With a true risk-based capital standard, in contrast, the credit risks of all types of business automatically get capitalized at the proper level, and the pricing dynamics encourage, not discourage, a balanced and diverse book of business, including loans for affordable housing. Guarantors would be able to employ a version of the cross-subsidization approach used effectively by Fannie and Freddie prior to the 2008 collapse: charging somewhat more than an economic guaranty fee for lower-risk business (although not so much as to lose a meaningful amount of it), and using the resulting overages to selectively lower fees to obtain higher-risk affordable housing business, while still meeting their return targets and passing their stress tests.

Another crucial benefit of a true risk-based capital standard is that it increases the efficiency and reduces the cost of third-party credit risk transactions by giving the concepts of expected loss, unexpected loss and catastrophic loss—which are either vague or arbitrary under a ratio-based standard—reliable numerical values. This enables proper economic analysis and market pricing of both credit risk transfers (CRTs) and catastrophic risk insurance.

Some “real world” detail is useful in explaining this point as well.
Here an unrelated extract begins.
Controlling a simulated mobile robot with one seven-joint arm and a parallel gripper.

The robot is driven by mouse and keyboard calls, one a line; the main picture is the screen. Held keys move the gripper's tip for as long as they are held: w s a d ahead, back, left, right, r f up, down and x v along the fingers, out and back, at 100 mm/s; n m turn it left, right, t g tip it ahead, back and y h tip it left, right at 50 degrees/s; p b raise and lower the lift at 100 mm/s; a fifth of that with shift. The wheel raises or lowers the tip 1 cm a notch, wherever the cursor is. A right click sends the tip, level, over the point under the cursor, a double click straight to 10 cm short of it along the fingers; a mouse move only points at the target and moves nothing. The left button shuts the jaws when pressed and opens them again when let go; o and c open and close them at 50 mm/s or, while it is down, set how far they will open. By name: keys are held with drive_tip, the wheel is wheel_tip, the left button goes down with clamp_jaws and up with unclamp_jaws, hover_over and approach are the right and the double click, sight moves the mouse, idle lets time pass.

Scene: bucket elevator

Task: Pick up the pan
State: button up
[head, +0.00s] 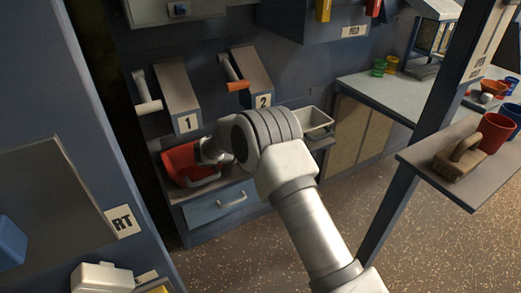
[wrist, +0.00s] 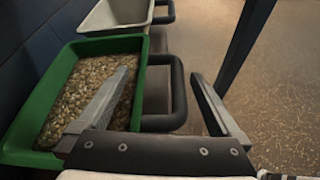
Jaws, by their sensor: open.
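A pan-like bin filled with brown pebbly grains shows green in the wrist view (wrist: 22,136). It has a dark loop handle (wrist: 181,88) on its right side. In the head view, a red bin (head: 178,158) with a grey handle (head: 203,182) stands below lever box 1, so the colours differ between views. My gripper (wrist: 158,82) is open and empty, its fingers spread around the handle's area; contact cannot be told. In the head view my wrist hides most of my gripper (head: 208,152). A second, whitish pan (head: 314,120) with its own handle stands farther right, also in the wrist view (wrist: 118,12).
Lever boxes 1 (head: 180,90) and 2 (head: 250,68) stand above the bins. A drawer cabinet (head: 215,205) is below. A blue post (head: 420,120) and a shelf with a brush (head: 460,160) and red cup (head: 492,133) stand right. The speckled floor is clear.

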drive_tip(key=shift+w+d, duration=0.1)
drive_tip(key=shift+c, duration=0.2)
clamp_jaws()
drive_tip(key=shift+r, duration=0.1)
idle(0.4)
When a credit guarantor guarantees the performance of a pool of mortgages, it does so without knowing the exact economic, interest rate or home price environments this pool will experience over its life. For that reason, the guarantor looks at a wide variety of possible outcomes for these variables, and prices to expected values.

When I was at Fannie we used 500 calibrated combinations of future interest rate and home price changes to project prepayments, defaults and loss severities for the mortgage pools we insured, based on their risk characteristics. Our expected loss was the average loss in all scenarios—usually in the 3 to 6 basis point range for our entire book, but considerably higher for riskier pools of loans—and it went into our pricing build-up, along with our administrative expenses and capital charge, to determine our target guaranty fee. Catastrophic loss was a specific number as well: it was the amount just above what our pricing model projected we could absorb on a pool of loans, based on the capital we put up and the guaranty fee we charged on it. (For a reformed Fannie and Freddie, the government would pick the stress scenario that determines this loss amount.) And an unexpected loss was any loss greater (or less) than the expected loss, but below a catastrophic loss (or above zero). Unexpected losses affected our profits, but did not threaten our solvency.
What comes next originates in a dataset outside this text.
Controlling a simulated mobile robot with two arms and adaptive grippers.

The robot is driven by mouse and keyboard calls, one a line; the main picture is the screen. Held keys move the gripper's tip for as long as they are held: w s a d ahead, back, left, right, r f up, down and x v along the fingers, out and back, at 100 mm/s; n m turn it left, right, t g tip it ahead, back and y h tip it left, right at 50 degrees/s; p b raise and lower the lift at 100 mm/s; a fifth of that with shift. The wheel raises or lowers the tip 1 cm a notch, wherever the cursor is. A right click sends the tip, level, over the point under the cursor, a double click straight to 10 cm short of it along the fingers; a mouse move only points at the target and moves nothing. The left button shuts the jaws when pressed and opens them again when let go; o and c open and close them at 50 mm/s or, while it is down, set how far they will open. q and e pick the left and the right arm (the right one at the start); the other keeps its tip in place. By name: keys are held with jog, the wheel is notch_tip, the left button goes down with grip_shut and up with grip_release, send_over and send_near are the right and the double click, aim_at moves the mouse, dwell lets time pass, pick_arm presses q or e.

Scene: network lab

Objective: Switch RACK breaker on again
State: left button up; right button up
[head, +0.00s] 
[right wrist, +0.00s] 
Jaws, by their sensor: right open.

In the framework of a true risk-based capital standard the role of CRTs becomes straightforward. CRTs protect against unexpected loss, not catastrophic loss. The decision on using them therefore comes down to whether a guarantor wishes to pay the CRT interest costs in order to reduce the potential variability of its profits. That is a judgment the guarantor can and should make on its own; since CRTs do not directly affect solvency, there is no reason for a regulator to mandate their use. A regulator can make CRT use more attractive to a guarantor by giving equity capital credit for them, but in doing so it must be extremely careful in how it calculates their “equity equivalency.” If a regulator gives unwarranted equity capital relief for CRT issuance (as might easily happen under a number of current reform proposals) the guarantor will have a lower threshold of catastrophic loss, because it will have been allowed to exchange hard equity for less certain CRT coverage on too favorable terms, leaving some losses unaccounted for in a stress environment.

Finally, a true risk-based capital standard will make it much easier to use private reinsurance (rather than an explicit government guaranty or continued use of the current Treasury backstop commitment) to cover catastrophic mortgage loss, by providing specific thresholds, by risk category, at which that reinsurance kicks in. Again using as an example the capital and pricing grids published by FHFA in 2014, a reinsurer would know that for loans with LTVs between 61 and 80 percent and credit scores between 700 and 739, the companies could absorb nearly 7.5 percent in credit losses—through a combination of required capital and charged guaranty fees—before any claims had to be paid. Similar data would exist for all other risk categories. With a fixed-ratio capital standard reinsurers would know the size of a guarantor’s capital buffer but not the risk of the future business this capital will be protecting; to compensate for that uncertainty, they would have to add sizable cushions to their reinsurance quotes, if they didn’t elect instead to avoid the market for mortgage credit risk entirely.

In summary, then, the choice between a fixed ratio-based capital standard and a true risk-based capital standard for Fannie and Freddie, or any credit guarantor, is not a close call. The sole argument for the ratio-based standard—to create a “level playing field” with banks—is hollow, and a true risk-based standard offers overwhelming advantages in the areas of credit pricing, alignment of capital with risk, affordable housing, CRT evaluation and management, and the attraction of reinsurers such as property and casualty companies to the market for catastrophic mortgage risk.

The Moelis Blueprint is a practical and promising prescription for achieving the consensus objectives for a post-crisis secondary mortgage market. It uses proven mechanisms, can be accomplished administratively, and avoids the risk of transition to an untested system. One area in which I believe it should be refined, however, is the proposed approach to capital. The choice of a capital standard for Fannie and Freddie will have profound effects on how the companies conduct their business. With a true risk-based standard they will be able operate at much higher levels of effectiveness and efficiency than would be possible with a ratio-based standard. The more effective and efficient Fannie and Freddie are, the more valuable they will be to all of their stakeholders, and the easier and cheaper it will be to raise the amount of capital required to bring them out of conservatorship. Shareholders of the companies, the federal government and homebuyers all will benefit from the right choice on capital.